• [Given material]
** Begin **
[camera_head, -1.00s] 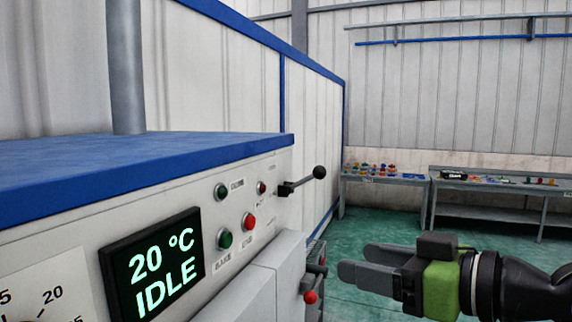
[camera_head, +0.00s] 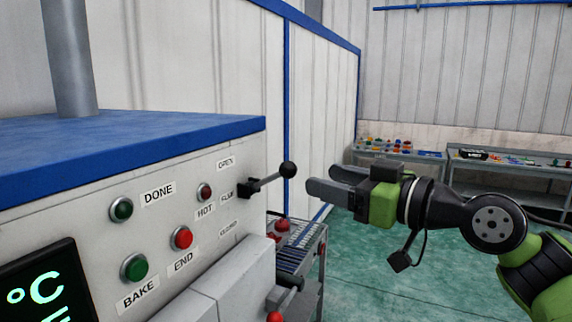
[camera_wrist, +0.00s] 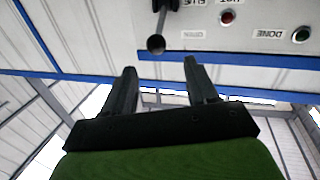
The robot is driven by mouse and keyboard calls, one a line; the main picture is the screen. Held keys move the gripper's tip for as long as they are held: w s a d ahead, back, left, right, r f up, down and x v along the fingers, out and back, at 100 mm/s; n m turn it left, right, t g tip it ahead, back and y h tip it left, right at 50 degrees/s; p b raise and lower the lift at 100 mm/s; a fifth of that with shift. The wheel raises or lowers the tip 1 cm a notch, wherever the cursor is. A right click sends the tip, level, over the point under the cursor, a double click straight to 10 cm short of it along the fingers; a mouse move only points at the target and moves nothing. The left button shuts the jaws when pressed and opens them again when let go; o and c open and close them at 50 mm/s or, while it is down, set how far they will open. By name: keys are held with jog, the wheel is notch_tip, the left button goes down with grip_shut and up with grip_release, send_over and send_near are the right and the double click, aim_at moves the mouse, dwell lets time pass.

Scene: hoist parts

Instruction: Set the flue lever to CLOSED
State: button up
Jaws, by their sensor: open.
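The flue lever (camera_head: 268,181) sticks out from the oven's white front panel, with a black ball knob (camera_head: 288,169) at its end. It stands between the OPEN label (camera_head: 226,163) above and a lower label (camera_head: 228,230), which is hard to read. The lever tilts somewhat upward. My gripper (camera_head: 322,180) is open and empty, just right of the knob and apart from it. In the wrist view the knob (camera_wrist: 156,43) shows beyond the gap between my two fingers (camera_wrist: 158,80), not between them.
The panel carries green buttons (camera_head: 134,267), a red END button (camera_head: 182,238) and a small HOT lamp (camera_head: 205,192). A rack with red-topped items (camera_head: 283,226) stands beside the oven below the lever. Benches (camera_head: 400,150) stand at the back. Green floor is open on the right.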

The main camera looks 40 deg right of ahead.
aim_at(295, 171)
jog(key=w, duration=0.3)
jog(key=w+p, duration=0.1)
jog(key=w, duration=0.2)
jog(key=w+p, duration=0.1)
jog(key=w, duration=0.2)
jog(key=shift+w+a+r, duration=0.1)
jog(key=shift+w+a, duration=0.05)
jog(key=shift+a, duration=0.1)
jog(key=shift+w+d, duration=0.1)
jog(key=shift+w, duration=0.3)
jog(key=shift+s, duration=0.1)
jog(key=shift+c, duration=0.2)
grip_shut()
** End **
• [The task] Quote, please, every line of the material above from its start through the line that has "[camera_wrist, +0.00s]", reproducing the words exactly and dropping any images.

• [The answer]
[camera_head, -1.00s] 
[camera_head, +0.00s] 
[camera_wrist, +0.00s] 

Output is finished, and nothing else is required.